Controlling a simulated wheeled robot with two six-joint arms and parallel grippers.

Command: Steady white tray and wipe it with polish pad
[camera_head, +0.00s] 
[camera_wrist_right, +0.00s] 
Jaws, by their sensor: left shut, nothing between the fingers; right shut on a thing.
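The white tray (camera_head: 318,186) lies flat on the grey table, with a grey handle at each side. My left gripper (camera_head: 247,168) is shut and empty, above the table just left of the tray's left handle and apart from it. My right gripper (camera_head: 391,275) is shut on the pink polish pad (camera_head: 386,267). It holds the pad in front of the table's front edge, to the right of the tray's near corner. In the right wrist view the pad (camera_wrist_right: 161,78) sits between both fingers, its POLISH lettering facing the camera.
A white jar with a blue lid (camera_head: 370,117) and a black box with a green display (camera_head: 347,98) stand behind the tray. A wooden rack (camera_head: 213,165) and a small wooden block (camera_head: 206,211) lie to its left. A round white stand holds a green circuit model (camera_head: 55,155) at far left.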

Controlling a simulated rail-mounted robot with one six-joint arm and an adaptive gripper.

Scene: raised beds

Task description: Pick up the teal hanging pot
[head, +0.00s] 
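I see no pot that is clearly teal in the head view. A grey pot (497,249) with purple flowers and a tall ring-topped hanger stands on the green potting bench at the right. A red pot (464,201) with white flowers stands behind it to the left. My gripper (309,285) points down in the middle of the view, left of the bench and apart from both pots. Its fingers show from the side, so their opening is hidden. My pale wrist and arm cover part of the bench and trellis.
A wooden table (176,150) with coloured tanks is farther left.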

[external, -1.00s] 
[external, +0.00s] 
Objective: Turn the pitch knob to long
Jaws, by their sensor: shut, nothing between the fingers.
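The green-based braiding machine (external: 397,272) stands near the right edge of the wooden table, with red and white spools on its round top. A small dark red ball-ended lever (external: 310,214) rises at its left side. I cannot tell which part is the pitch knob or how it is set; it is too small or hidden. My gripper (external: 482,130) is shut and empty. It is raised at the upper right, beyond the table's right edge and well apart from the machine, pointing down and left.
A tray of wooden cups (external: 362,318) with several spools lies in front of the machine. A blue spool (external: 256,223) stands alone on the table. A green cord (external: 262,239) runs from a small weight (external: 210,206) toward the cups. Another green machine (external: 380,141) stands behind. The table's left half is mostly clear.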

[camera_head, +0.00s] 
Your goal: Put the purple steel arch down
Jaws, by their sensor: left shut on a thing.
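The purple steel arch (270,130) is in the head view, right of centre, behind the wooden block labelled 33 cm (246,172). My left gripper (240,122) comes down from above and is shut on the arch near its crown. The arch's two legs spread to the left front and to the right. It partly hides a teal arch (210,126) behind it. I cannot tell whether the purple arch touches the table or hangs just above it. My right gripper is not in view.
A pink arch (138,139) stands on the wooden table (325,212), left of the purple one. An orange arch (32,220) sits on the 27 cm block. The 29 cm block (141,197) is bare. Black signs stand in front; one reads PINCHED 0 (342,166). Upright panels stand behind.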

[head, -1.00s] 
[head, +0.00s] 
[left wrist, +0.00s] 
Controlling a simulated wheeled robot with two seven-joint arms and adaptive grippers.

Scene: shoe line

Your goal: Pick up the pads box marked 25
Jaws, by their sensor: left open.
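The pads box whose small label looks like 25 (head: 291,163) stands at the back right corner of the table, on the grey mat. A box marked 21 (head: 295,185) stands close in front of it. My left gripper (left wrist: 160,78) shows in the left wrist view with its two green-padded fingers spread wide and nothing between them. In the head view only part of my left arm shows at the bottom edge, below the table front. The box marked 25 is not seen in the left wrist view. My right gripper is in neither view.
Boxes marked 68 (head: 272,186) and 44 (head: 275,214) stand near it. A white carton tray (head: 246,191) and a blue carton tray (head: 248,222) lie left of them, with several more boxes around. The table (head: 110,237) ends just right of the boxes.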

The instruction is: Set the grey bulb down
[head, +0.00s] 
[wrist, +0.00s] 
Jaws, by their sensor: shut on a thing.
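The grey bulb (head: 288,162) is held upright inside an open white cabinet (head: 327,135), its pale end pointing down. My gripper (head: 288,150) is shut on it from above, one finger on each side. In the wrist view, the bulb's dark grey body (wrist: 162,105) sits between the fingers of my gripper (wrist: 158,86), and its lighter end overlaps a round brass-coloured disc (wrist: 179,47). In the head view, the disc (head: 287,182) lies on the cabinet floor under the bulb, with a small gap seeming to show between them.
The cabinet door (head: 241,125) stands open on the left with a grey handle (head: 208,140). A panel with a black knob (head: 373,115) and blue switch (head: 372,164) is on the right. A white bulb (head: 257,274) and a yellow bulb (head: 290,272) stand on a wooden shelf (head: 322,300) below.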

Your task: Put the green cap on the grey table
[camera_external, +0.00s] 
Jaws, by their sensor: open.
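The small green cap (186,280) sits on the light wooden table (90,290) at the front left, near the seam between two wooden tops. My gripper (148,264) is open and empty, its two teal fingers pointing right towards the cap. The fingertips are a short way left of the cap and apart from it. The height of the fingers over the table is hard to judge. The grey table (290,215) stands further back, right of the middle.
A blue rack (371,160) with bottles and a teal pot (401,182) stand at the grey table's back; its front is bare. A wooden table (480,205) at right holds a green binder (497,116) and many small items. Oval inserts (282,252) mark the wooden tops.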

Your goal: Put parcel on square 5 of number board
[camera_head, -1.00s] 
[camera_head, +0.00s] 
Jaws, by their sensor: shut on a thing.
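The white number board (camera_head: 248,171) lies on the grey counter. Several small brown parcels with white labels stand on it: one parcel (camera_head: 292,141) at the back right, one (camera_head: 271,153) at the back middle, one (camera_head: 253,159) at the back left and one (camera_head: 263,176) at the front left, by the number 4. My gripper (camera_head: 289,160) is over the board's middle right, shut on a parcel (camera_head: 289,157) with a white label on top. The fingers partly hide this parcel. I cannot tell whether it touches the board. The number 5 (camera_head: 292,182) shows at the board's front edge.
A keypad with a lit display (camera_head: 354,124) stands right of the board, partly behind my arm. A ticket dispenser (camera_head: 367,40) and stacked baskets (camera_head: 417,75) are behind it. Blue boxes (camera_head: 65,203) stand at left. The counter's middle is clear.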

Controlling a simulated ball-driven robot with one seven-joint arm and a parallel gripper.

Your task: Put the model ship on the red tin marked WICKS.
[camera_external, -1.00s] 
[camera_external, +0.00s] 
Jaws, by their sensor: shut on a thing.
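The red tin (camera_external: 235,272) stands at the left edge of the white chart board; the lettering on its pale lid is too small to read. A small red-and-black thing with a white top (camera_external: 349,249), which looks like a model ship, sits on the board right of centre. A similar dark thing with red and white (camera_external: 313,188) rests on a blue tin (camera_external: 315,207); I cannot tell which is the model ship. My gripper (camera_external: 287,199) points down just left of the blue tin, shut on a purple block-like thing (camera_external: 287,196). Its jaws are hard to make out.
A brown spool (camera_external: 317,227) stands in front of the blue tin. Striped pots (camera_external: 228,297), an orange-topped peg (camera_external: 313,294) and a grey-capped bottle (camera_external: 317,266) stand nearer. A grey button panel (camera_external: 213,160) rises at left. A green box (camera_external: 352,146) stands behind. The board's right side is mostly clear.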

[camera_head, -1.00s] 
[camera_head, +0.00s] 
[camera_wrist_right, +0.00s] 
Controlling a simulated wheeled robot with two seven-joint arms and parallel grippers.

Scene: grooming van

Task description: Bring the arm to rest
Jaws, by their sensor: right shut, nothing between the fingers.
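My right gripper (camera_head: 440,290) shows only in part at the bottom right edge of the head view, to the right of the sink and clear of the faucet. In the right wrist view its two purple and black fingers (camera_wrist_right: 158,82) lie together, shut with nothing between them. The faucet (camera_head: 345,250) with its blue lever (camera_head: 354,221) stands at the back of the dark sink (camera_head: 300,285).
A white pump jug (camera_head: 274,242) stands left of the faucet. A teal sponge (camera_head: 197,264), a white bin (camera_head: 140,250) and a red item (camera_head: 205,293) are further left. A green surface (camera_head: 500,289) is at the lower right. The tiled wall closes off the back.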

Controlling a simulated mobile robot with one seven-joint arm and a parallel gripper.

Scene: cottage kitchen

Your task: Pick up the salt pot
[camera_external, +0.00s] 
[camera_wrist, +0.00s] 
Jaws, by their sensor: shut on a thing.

=======

**JOB:** Of the lines in the data, how many contain the word "adaptive"? Provide the number and nothing further.

**REPLY TO THE EXERCISE:** 2